>>>>>
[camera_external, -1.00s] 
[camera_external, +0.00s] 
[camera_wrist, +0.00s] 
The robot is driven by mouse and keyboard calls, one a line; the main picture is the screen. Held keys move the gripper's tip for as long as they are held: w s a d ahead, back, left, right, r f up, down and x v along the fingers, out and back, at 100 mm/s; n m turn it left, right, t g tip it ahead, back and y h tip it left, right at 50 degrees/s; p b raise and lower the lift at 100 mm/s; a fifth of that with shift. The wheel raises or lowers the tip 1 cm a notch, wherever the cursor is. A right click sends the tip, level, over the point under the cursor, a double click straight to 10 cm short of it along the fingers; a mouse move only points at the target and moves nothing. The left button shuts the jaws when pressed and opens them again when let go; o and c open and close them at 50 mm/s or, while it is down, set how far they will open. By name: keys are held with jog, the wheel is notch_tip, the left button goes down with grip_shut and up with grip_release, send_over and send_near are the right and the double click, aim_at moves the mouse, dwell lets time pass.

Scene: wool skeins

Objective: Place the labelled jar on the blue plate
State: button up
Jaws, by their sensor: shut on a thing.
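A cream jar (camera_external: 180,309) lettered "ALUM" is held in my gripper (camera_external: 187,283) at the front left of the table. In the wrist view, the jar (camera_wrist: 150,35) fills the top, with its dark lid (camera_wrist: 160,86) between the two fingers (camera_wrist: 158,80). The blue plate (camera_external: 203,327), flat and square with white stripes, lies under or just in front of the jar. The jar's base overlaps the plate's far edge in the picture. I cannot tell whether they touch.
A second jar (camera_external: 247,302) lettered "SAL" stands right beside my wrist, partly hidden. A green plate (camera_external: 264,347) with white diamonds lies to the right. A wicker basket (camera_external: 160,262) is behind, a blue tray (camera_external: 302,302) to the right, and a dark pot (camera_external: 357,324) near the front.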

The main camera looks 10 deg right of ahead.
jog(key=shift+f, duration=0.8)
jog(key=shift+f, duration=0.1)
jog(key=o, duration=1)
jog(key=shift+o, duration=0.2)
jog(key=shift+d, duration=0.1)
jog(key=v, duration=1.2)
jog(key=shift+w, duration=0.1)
<<<<<
▶ SHORT TASK:
Write the listing out again, exactly as it reads.

▶ TASK OUTPUT:
[camera_external, -1.00s] 
[camera_external, +0.00s] 
[camera_wrist, +0.00s] 
The robot is driven by mouse and keyboard calls, one a line; the main picture is the screen. Held keys move the gripper's tip for as long as they are held: w s a d ahead, back, left, right, r f up, down and x v along the fingers, out and back, at 100 mm/s; n m turn it left, right, t g tip it ahead, back and y h tip it left, right at 50 degrees/s; p b raise and lower the lift at 100 mm/s; a fifth of that with shift. The wheel raises or lowers the tip 1 cm a notch, wherever the cursor is. A right click sends the tip, level, over the point under the cursor, a double click straight to 10 cm short of it along the fingers; a mouse move only points at the target and moves nothing. The left button shuts the jaws when pressed and opens them again when let go; o and c open and close them at 50 mm/s or, while it is down, set how far they will open. By name: keys are held with jog, the wheel is notch_tip, the left button goes down with grip_shut and up with grip_release, send_over and send_near are the right and the double click, aim_at moves the mouse, dwell lets time pass.

Scene: wool skeins

Objective: Place the labelled jar on the blue plate
State: button up
Jaws, by their sensor: shut on a thing.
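A cream jar (camera_external: 180,309) lettered "ALUM" is held in my gripper (camera_external: 187,283) at the front left of the table. In the wrist view, the jar (camera_wrist: 150,35) fills the top, with its dark lid (camera_wrist: 160,86) between the two fingers (camera_wrist: 158,80). The blue plate (camera_external: 203,327), flat and square with white stripes, lies under or just in front of the jar. The jar's base overlaps the plate's far edge in the picture. I cannot tell whether they touch.
A second jar (camera_external: 247,302) lettered "SAL" stands right beside my wrist, partly hidden. A green plate (camera_external: 264,347) with white diamonds lies to the right. A wicker basket (camera_external: 160,262) is behind, a blue tray (camera_external: 302,302) to the right, and a dark pot (camera_external: 357,324) near the front.

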The main camera looks 10 deg right of ahead.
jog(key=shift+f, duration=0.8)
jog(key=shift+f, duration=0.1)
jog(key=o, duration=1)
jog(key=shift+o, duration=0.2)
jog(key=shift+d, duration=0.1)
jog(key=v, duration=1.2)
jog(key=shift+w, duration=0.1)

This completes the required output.